The individual mandate emerged in response to private sector demands. It is an effort to save our world’s most privatized health insurance system, which is about the furthest thing from socialism that can be imagined in the current context, since it only makes sense as policy if we start from the premise that a single-payer system will not work. In that context, if we want insurance companies to cover pre-existing conditions then they want to require everyone to be in the pool.


If we reframe this as a debate about how unfair (and financially unsound) it is to have an insurance system that does not cover the sick until after they are very sick, we can have a reasonable debate about how to address this conflict. But instead, we have to retrench and fight against the putatively unAmerican notion that believing in a role for government is socialism. And we never seem to get back to the problem solving debate about caring for the sick, supporting family values, and enabling resilient communities.

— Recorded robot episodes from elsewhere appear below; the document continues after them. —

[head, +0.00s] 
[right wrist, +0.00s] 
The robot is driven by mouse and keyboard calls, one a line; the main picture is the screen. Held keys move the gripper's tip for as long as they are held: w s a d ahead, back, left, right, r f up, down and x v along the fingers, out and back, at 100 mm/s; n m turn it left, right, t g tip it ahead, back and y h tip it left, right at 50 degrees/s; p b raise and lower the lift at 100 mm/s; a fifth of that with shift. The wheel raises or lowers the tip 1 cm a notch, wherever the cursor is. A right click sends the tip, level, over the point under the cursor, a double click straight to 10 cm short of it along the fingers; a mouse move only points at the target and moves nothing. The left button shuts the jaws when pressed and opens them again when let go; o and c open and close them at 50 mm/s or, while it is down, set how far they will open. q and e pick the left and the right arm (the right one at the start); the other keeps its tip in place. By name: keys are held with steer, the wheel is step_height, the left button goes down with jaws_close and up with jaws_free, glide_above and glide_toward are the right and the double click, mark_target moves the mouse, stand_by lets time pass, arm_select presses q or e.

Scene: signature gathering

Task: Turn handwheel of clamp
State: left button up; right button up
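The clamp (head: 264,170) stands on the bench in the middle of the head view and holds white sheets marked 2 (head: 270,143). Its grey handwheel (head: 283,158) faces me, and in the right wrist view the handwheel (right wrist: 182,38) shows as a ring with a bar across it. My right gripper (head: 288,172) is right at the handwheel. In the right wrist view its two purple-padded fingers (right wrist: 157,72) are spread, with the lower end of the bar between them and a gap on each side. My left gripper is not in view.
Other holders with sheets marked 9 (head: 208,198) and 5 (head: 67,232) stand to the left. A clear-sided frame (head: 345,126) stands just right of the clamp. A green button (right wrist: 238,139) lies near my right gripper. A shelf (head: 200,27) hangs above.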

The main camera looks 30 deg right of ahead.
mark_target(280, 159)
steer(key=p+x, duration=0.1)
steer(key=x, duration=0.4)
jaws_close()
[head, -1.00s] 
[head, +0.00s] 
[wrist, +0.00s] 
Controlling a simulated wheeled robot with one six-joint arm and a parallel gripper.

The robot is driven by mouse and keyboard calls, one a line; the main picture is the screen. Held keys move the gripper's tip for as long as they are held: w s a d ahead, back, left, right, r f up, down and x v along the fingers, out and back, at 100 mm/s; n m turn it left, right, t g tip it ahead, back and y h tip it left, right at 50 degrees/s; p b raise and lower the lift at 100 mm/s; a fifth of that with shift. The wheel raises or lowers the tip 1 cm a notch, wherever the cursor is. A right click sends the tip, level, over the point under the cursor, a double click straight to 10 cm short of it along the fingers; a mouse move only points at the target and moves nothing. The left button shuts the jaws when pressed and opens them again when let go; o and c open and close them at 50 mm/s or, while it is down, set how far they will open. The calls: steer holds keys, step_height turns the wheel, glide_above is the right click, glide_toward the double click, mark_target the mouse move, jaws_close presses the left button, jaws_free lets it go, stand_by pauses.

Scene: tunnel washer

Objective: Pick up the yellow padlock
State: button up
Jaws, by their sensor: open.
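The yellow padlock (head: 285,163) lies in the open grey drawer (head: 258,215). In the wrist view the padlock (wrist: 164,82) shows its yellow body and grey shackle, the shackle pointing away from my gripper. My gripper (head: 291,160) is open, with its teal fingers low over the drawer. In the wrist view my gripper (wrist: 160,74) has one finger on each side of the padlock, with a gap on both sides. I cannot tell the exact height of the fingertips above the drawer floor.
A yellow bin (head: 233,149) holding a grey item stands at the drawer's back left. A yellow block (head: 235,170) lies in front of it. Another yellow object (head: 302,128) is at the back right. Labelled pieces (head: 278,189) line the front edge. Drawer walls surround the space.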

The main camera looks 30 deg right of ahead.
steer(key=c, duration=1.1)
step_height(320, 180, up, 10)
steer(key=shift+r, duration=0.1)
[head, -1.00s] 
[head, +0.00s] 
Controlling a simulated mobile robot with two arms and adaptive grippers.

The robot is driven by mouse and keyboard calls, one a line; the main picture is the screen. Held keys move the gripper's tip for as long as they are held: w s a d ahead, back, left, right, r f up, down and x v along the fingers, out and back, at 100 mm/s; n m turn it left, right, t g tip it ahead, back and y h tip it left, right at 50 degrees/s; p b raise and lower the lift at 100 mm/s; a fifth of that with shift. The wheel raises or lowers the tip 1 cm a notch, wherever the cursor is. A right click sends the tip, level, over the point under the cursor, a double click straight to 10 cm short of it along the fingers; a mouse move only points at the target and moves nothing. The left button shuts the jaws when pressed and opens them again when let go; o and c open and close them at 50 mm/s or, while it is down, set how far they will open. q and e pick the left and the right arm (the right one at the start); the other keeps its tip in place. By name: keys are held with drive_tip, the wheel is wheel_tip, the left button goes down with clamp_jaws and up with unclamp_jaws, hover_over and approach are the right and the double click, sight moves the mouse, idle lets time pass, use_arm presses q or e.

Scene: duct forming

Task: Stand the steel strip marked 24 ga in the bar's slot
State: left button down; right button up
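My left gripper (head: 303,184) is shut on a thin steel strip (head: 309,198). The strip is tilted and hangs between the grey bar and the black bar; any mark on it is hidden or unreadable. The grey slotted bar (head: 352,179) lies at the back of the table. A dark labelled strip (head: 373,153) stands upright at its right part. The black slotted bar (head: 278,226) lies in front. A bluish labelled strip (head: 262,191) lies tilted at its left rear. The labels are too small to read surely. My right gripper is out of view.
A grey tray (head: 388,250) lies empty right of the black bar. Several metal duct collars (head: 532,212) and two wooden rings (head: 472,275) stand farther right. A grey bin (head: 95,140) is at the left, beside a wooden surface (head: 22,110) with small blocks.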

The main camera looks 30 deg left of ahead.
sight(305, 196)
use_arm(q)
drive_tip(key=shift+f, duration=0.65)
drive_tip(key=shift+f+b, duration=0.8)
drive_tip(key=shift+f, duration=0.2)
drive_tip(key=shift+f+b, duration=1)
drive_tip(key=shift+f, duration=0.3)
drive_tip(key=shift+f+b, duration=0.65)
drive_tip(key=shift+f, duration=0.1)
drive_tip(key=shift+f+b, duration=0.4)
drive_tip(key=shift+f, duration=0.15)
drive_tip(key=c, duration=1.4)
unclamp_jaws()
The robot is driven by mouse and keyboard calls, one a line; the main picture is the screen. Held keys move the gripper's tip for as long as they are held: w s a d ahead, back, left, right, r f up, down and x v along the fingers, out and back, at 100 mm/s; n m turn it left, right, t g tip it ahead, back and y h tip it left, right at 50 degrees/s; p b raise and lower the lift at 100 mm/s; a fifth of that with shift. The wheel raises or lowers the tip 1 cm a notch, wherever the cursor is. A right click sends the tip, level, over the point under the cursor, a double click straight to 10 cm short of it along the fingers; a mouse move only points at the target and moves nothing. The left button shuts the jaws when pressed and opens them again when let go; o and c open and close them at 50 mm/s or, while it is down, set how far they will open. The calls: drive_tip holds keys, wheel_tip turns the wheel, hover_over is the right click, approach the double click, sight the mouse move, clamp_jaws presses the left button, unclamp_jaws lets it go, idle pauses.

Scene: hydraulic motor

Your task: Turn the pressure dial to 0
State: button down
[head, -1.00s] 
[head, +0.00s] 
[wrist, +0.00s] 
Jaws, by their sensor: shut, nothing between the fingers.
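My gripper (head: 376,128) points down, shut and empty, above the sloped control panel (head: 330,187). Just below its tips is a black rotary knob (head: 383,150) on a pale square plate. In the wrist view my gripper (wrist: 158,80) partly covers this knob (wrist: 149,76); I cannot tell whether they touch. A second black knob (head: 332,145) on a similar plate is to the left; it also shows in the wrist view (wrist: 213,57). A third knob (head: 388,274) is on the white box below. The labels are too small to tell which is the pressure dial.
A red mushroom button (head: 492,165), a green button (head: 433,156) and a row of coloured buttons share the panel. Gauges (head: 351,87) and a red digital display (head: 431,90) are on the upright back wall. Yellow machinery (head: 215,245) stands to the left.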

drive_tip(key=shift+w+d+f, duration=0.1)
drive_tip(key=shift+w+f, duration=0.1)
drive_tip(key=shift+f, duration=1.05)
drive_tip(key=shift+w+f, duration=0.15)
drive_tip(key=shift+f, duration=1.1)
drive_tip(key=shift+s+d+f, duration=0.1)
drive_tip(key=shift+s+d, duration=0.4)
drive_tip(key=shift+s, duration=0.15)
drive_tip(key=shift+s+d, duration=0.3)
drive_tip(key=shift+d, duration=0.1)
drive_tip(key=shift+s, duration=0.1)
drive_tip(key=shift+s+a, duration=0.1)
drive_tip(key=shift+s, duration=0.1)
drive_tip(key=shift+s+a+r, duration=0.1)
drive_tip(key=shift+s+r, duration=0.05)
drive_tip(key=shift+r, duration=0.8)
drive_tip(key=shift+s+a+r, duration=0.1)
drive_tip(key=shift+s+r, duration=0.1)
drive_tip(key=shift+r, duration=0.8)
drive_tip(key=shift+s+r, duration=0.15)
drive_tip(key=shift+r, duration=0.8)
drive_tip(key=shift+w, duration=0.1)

One friend agreed, saying he was disgusted by politicians just taking the position, whatever it is, that is in opposition to the other guy. But this type of distortion is more insidious than oppositionalism and deeper than what another friend highlighted: a poorly informed electorate. What we observe here is systematic bullshitting, intentionally misrepresenting one’s own and other’s intentions for a purpose, crafting messages designed to frustrate, mislead, and divide communities and constituencies. 

Seeing the power of branded information focuses our attentions on leadership and those with the resources to saturate communications channels with their interested messages. An irony of democracy is it depends on leadership, and dissipating public energies by focusing our attentions on less important or misleadingly framed issues is exactly the opposite of the type of leader needed if we want to make democracy both possible and desirable.